Lui, che nella convalescenza dopo la prima guerra aveva trascorso un periodo ad Agliè in una residenza reale con altri ufficiali, in un contesto sociale elevato, e che veniva da famiglia nobile, riusciva a mettere a proprio agio tutti, anche una ragazzina. Era un vero democratico, il colonnello Galdino Pini!
È sempre la nipote Rosella a scrivere, parlando degli anni ’20 del secolo scorso: “Anni difficili quelli, la sua famiglia è preoccupata per gli eventi politici in atto: da uno scritto ritrovato dietro un ritratto fotografico leggiamo a firma del padre di Galdino, Giuseppe, farmacista del paese: “Tempi duri per la patria nostra, ovunque aria sovversiva” E poi, per dare un tocco di leggerezza, “Chi mi legge, sa di me? Dall’Aldilà gli fo ciao e si goda la vita meglio che può”.

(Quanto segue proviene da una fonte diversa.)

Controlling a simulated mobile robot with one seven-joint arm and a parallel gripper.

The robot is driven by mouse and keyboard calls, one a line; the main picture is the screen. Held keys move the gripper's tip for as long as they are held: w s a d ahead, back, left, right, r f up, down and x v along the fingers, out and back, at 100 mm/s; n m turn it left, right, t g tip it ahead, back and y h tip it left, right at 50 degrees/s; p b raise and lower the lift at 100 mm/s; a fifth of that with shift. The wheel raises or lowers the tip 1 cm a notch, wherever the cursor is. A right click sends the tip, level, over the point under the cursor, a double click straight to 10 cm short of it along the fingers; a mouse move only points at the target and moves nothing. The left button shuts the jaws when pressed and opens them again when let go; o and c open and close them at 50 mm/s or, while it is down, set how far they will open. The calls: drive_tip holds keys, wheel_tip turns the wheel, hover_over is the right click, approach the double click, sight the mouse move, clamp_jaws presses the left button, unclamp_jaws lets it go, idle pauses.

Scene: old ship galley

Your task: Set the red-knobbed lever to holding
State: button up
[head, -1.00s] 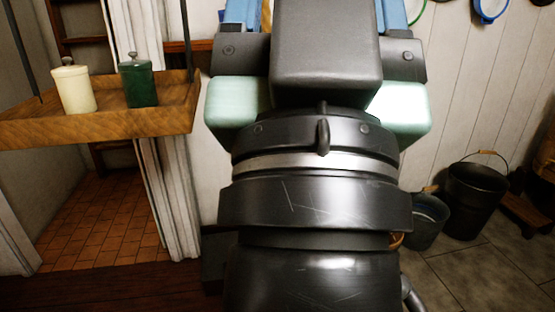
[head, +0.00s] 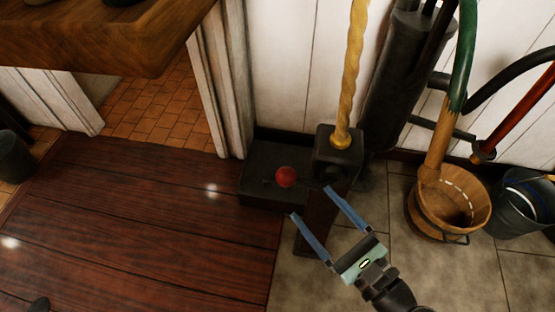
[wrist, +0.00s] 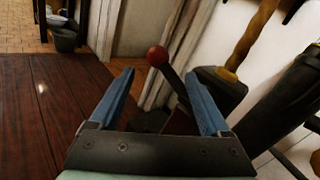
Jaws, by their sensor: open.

Mi piace pensare che il colonnello Galdino Pini - che in terra ha vissuto molti dolori e preoccupazioni, ma ha anche raccolto tanti meriti - insieme al padre Giuseppe, dall’Aldilà ci faccia ciao. E che in molti, anche fra chi magari sta cominciando a conoscerlo attraverso questa breve storia, gli risponda con un pensiero affettuoso.